In the records below, pick out all lines containing the word "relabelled".

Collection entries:
[Start]

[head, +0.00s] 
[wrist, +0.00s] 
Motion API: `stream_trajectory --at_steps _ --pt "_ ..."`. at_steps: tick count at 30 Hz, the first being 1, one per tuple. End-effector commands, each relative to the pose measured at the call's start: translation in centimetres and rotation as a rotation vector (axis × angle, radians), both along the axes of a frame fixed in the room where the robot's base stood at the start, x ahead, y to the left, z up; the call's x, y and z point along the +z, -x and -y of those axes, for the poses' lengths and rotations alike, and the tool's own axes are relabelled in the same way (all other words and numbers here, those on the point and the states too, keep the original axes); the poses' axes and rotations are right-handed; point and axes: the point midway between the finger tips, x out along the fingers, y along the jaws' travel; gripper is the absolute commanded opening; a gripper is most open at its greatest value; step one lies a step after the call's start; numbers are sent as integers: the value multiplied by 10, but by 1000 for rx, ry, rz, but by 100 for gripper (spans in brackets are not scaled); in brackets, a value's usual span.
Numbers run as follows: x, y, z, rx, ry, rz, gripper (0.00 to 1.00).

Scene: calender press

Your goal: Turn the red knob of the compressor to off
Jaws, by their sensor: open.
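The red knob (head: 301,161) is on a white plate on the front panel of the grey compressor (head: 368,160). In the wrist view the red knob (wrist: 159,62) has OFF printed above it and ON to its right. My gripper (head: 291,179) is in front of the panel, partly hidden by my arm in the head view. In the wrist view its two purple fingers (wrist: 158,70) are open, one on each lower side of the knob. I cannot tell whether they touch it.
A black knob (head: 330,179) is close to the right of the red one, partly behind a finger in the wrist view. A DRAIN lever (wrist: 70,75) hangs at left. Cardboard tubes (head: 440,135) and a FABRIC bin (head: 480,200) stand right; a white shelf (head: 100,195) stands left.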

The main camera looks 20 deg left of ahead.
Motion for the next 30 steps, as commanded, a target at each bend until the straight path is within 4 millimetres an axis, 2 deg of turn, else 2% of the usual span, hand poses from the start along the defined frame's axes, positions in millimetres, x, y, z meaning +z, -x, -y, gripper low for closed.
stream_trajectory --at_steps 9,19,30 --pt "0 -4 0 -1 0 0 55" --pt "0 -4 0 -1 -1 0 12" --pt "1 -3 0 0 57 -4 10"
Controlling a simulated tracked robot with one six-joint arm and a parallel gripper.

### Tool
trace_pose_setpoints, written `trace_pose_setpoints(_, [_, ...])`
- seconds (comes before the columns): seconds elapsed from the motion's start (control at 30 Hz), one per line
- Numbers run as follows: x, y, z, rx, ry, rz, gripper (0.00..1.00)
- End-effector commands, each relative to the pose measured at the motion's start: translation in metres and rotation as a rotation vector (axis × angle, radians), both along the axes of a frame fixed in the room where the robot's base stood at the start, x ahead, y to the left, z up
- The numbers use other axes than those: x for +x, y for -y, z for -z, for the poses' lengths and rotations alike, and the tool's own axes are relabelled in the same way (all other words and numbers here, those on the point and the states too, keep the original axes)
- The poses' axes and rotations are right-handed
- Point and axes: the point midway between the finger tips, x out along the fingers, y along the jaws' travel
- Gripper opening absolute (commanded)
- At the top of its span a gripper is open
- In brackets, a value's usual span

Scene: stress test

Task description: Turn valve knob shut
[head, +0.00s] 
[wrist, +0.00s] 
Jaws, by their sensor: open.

[End]

_THE ANSWER_
Motion API: `stream_trajectory --at_steps _ --pt "_ ..."`. at_steps: tick count at 30 Hz, the first being 1, one per tuple. End-effector commands, each relative to the pose measured at the call's start: translation in centimetres and rotation as a rotation vector (axis × angle, radians), both along the axes of a frame fixed in the room where the robot's base stood at the start, x ahead, y to the left, z up; the call's x, y and z point along the +z, -x and -y of those axes, for the poses' lengths and rotations alike, and the tool's own axes are relabelled in the same way (all other words and numbers here, those on the point and the states too, keep the original axes); the poses' axes and rotations are right-handed; point and axes: the point midway between the finger tips, x out along the fingers, y along the jaws' travel; gripper is the absolute commanded opening; a gripper is most open at its greatest value; step one lies a step after the call's start; numbers are sent as integers: the value multiplied by 10, but by 1000 for rx, ry, rz, but by 100 for gripper (spans in brackets are not scaled); in brackets, a value's usual span.
- The numbers use other axes than those: x for +x, y for -y, z for -z, for the poses' lengths and rotations alike, and the tool's own axes are relabelled in the same way (all other words and numbers here, those on the point and the states too, keep the original axes)

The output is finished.